Further, models become notoriously poor in explanatory power when applied to basically local areas. This study does precisely that, using models with low predictive abilities when applied to larger geographies and shoehorning these into an area 20 square degrees of latitude and longitude.

Finally, the data used have extreme limitations. The researchers go back over a hundred years, to a period where almost no stations reported data and infrequently, with concerns about the reliability of those observations. Only in recent decades does a genuine critical mass of observations at a number of stations develop. The researchers recognize this by analyzing mainly the period after 1930, even as they create a baseline on sketchy data several decades earlier, and then heap plenty of caveats about the results.

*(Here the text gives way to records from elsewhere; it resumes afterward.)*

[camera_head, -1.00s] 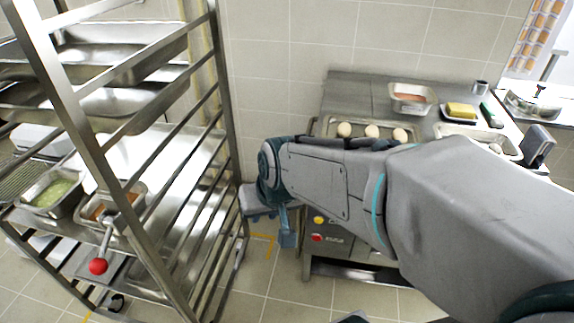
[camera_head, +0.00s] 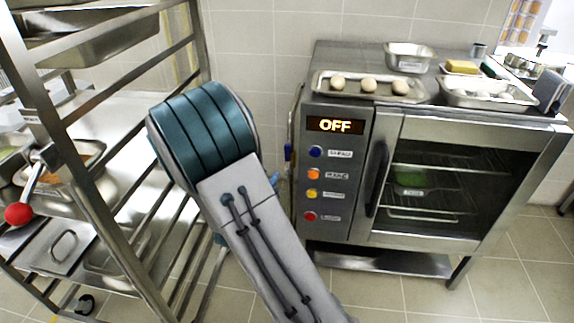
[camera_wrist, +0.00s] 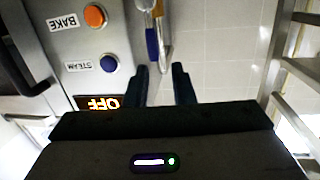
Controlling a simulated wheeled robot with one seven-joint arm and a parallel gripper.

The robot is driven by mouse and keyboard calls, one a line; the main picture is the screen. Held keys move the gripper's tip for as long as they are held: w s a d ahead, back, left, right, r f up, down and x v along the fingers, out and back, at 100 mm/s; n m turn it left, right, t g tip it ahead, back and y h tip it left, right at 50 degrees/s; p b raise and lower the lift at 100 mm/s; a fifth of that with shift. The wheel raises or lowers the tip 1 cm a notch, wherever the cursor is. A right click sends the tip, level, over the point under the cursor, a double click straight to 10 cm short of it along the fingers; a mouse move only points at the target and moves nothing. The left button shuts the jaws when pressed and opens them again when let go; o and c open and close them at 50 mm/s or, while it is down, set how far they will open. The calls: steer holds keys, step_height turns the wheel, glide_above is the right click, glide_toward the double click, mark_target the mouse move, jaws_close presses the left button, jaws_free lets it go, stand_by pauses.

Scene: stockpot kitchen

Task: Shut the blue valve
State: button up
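The blue valve shows as a blue lever handle (camera_wrist: 152,44) on a pipe in the wrist view, beside the oven's side edge. In the head view a small blue handle (camera_head: 288,152) shows at the oven's left side, next to my arm. My gripper (camera_wrist: 160,72) has its two dark fingers apart with nothing between them. The blue handle lies just beyond the fingertips, roughly in line with the left finger and the gap, and looks untouched. In the head view my arm hides most of the gripper.
The oven (camera_head: 405,130) stands right of the valve, its display reading OFF above several coloured buttons. A tray of buns (camera_head: 322,85) sits on top. A metal rack (camera_head: 110,215) stands close on the left, leaving a narrow gap. A yellow part (camera_wrist: 157,9) shows on the pipe.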

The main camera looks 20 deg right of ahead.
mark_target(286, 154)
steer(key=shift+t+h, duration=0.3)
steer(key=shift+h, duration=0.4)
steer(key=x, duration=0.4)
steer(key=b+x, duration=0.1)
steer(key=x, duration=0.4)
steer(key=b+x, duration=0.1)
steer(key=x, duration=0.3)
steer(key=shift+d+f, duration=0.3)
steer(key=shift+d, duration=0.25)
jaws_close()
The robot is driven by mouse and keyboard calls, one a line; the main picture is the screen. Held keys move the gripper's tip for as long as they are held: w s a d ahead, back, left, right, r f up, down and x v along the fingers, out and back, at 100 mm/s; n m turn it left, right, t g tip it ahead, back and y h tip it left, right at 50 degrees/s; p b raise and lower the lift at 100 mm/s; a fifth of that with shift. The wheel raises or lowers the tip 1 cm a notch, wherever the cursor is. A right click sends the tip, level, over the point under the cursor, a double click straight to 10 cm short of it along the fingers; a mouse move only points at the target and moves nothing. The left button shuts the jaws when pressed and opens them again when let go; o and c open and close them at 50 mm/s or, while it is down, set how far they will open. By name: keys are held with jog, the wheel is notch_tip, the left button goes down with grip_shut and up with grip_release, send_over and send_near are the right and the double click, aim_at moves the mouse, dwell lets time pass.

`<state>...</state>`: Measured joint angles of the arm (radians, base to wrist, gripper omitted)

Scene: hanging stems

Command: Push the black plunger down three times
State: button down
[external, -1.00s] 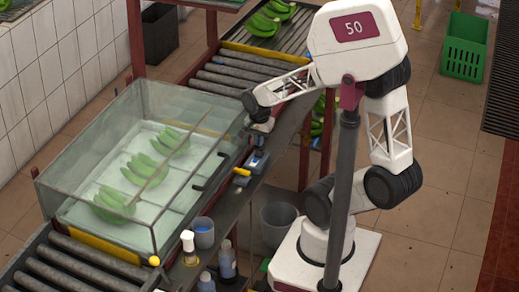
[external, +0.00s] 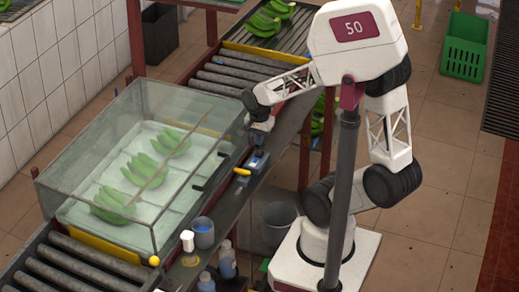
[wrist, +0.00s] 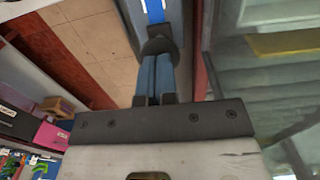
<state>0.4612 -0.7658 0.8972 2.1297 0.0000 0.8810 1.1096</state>
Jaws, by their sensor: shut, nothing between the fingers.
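My gripper (external: 259,141) is shut and points down over the ledge beside the glass tank. In the wrist view its two blue fingers (wrist: 157,96) lie side by side with nothing held between them. A dark round piece, apparently the black plunger (wrist: 158,46), shows at the fingertips. The fingers cover part of it, and I cannot tell whether they touch it or how far down it is. A blue and white part (wrist: 154,12) shows just beyond it. In the external view a small blue device (external: 258,163) sits on the ledge just below my gripper; the plunger is not clear there.
The glass tank (external: 63,196) holds water and several green banana bunches (external: 144,170), left of the ledge. A yellow-handled item (external: 242,171), a grey-blue cup (external: 203,233) and bottles (external: 227,260) stand along the ledge nearer the camera. A roller conveyor (external: 225,85) lies behind.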

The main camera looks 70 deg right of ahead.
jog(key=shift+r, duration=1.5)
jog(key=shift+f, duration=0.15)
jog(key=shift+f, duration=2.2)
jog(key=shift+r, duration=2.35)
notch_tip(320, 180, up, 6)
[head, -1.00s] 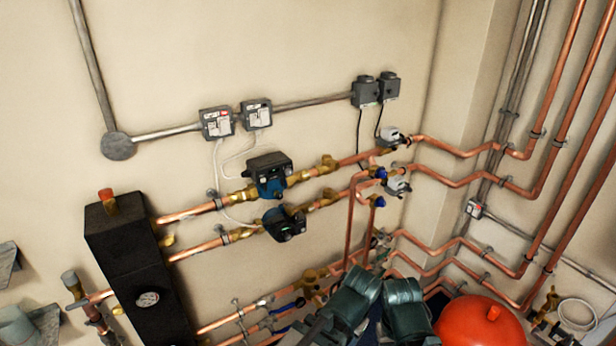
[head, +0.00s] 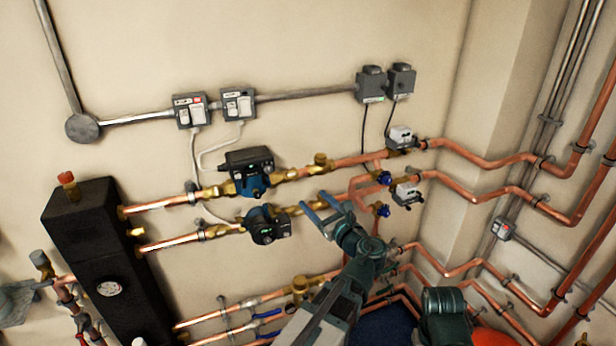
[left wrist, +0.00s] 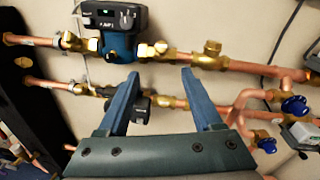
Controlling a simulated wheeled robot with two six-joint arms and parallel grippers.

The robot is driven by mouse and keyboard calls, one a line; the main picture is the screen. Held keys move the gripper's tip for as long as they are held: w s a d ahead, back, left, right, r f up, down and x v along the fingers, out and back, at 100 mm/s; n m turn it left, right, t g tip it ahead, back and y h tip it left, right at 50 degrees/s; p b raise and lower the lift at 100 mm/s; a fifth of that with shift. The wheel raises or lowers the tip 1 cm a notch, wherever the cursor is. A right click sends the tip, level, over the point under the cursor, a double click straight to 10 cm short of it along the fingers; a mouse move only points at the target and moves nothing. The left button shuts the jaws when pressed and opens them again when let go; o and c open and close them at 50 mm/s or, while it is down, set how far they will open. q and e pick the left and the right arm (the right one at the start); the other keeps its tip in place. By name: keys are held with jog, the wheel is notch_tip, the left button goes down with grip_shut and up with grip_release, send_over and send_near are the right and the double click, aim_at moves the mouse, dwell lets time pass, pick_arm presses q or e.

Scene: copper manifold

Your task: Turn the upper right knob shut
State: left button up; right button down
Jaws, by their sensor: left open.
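The upper blue knob (head: 384,178) sits on the copper pipework at the right of the wall, beside a white-grey valve actuator. A lower blue knob (head: 381,210) is just below it. In the left wrist view the upper knob (left wrist: 294,106) and the lower knob (left wrist: 264,140) are at the right, outside the jaws. My left gripper (head: 319,204) is open and empty, left of both knobs and apart from them. In the left wrist view its two fingers (left wrist: 160,73) point at the pipes between the pump and the knobs. Only a teal part of my right arm shows; its fingers are hidden.
Two pumps, the upper (head: 249,172) and the lower (head: 267,225), sit on the pipes left of my gripper. White-grey actuators (head: 407,194) are close right of the knobs. A black manifold block (head: 95,245) stands at the left. Copper pipes run below and right.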

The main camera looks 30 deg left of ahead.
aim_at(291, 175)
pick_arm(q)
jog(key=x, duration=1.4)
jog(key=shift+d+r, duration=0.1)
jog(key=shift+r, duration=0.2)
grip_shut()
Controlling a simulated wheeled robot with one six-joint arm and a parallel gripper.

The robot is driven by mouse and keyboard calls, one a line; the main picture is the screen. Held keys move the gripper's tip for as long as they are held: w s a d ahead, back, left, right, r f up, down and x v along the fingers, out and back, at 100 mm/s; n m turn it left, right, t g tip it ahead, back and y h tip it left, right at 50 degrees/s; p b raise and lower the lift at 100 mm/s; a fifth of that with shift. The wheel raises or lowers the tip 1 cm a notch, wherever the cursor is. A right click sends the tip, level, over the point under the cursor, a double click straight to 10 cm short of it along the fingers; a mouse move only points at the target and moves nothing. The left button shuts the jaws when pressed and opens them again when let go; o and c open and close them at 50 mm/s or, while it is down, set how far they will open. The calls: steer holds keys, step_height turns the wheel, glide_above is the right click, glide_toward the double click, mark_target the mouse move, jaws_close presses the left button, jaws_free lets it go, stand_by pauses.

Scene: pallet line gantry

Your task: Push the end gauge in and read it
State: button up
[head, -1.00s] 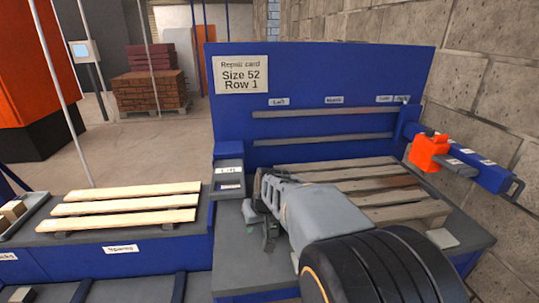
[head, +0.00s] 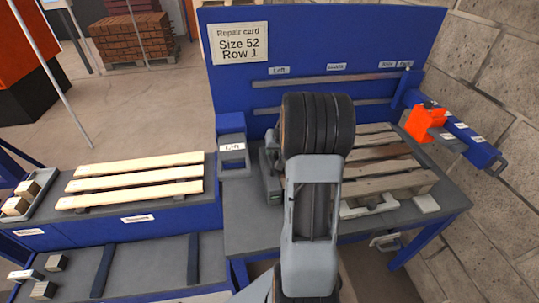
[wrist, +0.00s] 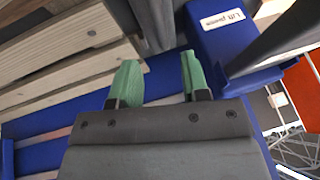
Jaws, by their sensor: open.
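An orange block (head: 425,122) sits on a blue bar (head: 470,143) with a looped end, at the right end of the bench beside the brick wall. It looks like the end gauge; no reading on it can be made out. A worn wooden pallet (head: 407,165) lies on the bench to its left, and its boards also show in the wrist view (wrist: 50,52). My gripper (wrist: 156,82) is open and empty, its two green fingertips apart, with the pallet and blue bench parts beyond it. In the head view my arm hides the gripper.
Pale spare boards (head: 130,187) lie on the left bench. A small pale block (head: 426,203) lies by the pallet.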

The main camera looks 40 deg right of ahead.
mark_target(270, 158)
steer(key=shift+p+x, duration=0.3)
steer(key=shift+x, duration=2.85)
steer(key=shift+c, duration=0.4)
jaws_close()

In short a model of dubious quality because science understands decently the impact of carbon dioxide on climate change and not much else, used by researchers who have established academic careers by advocating for the existence of significant anthropogenic climate change, under the auspices of the National Oceanic and Atmospheric Administration that has shown increasing signs of politicization in its efforts to propagate this agenda, in a field increasingly intolerant to those who poke the many holes extant in the hypothesis, declares it has found evidence of the biases of those who back such models. With all due respect, in evaluating the work from a larger scientific perspective such a conclusion must be regarded as extremely tenuous and more likely a garbage-in, garbage-out phenomenon than an accurate assessment of the situation.

Thus, policy-makers relying upon this information need to understand it in the following context: it does not come close to proving man-made global warming exacerbated that rainfall, and does nothing to convert the hypothesis from its faith-based status into actionable science.